Si estás en esa situación, de desánimo, de pensar que ya perdiste la fe, de que Jesús te abandonó, pensá si en realidad no fuiste vos el que dejó de buscar, si no fuiste vos el que perdió ese deseo y se olvidó de lo lindo que era estar con él. Si, por el contrario, estás en esa etapa linda de enamoramiento, en donde todo es gozo, en donde todo fluye y parece que no se terminará nunca, no creas que eso dura para siempre. Sabé que es una etapa que tenés que disfrutar y atesorar para cuando vengan momentos difíciles. Seguir a Jesús es un poco de todo esto: estar esperándolo de alguna manera, buscarlo, dejarse preguntar por él y ponerse en camino para conocer su corazón, dispuestos a no dejar de buscar nunca.

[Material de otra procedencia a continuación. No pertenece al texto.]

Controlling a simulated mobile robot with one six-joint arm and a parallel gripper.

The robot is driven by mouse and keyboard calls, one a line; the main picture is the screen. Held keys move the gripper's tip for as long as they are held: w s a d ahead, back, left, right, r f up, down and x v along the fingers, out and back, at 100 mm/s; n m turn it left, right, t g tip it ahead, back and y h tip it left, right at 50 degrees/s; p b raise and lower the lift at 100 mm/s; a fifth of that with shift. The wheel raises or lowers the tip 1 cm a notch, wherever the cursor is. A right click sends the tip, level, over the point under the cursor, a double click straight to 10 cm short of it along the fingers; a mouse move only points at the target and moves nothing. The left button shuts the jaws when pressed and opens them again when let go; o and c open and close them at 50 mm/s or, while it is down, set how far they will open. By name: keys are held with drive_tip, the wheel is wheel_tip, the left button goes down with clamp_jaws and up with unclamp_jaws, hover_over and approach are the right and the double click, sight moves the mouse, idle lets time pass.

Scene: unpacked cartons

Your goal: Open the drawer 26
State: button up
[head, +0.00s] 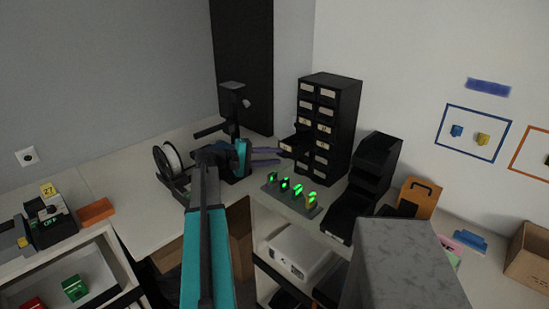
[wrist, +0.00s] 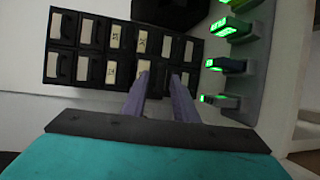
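The black drawer cabinet (head: 342,112) stands on the table against the wall, with two columns of pale-labelled drawers. One drawer (head: 287,148) in the left column juts out from the front; the others look flush. The labels are too small to read surely, so I cannot tell which is drawer 26. My gripper (head: 280,155) has its two purple fingers apart, tips close to the front of the jutting drawer; I cannot tell whether they touch it. In the wrist view the cabinet (wrist: 84,15) appears turned sideways, with the spread fingers (wrist: 160,76) before its front and nothing clearly held.
A grey stand (head: 300,205) with several green-lit modules sits just in front of the cabinet. Black stacked bins (head: 368,180) stand to its right. A white filament spool (head: 171,158) is left of my gripper. A white projector-like box (head: 298,252) sits lower down.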

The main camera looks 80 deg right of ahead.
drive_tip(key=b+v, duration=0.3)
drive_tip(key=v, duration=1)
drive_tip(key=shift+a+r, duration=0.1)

Según Algo del Evangelio de hoy Jesús no se deja «seguir» por cualquiera. Aunque suene feo lo que te digo, no se deja «apretujar». Se deja buscar por aquellos que son humildes, por los que reconocen que algo les falta. Dios se hace encontradizo con el que lo busca, pero con el que lo busca con humildad, con sinceridad y no por los que quieren manipularlo, observarlo, criticarlo –como los fariseos–. Por eso el soberbio no puede ver a Dios; ¡jamás!, porque su corazón solo ve lo que quiere ver. Él no se deja encontrar por los que quieren utilizar mal su Nombre. No se puede manipular a Jesús, a Dios. No podemos usarlo para nuestra conveniencia. Ante los gritos de los «espíritus inmundos», la Palabra dice que «Jesús les ordenaba terminantemente que no lo pusieran de manifiesto».
¿Por qué Jesús no quería que se difunda las cosas que hacía? ¿Por qué Jesús no quería que digan quién era? Justamente por esto que venimos hablando. Porque él quería y quiere enseñarnos a no mirar las apariencias, sino mirar el corazón, no quedarnos con lo superficial. No hay que dejarse llevar por lo externo. Lo que más hace sufrir el corazón de Jesús es que nos quedemos con las apariencias de lo que hizo y no con su corazón. Él no quería ser, por decirlo así, un «milagrero» más.
Jesús no quiere ser un «sanador» del montón, alguien que promete felicidad barata. Jesús no quiere ser «la solución» rápida. Jesús no quería vivir de la apariencia, sino que quiere mostrarnos su corazón. Quiere mostrarnos su corazón, que nos enamoremos de él. Él quiere que lo amemos con toda el alma, no por lo que hace solamente, sino por lo que es. Por eso prohibía que le hagan mala propaganda, porque la propaganda lo único que exalta es lo que las personas hacen y hace muy difícil que veamos lo que las personas son. Solo el que conoce realmente a Jesús puede transmitir lo que es. Los demás se quedan con lo superficial, con lo recibido.
Es lindo ver en el evangelio de hoy quiénes y cómo buscaban a Jesús. ¿Quiénes lo buscaban? Los marginados, los sufridos, los enfermos, aquellos que padecían algo o les faltaba algo. ¿Cómo lo buscaban? Se «apretujaban» y se arrojaban para tocarlo. ¡Qué lindo! ¡Qué lindo es ver cuando hoy alguien se acerca a buscar a Jesús con tanto amor, con amorosa desesperación! ¿Sos de los que lo buscan? ¿Cómo lo buscás?
Sigamos a Jesús como él quiere que lo sigamos. Pensemos a qué Jesús a veces andamos siguiendo y cómo lo estamos siguiendo.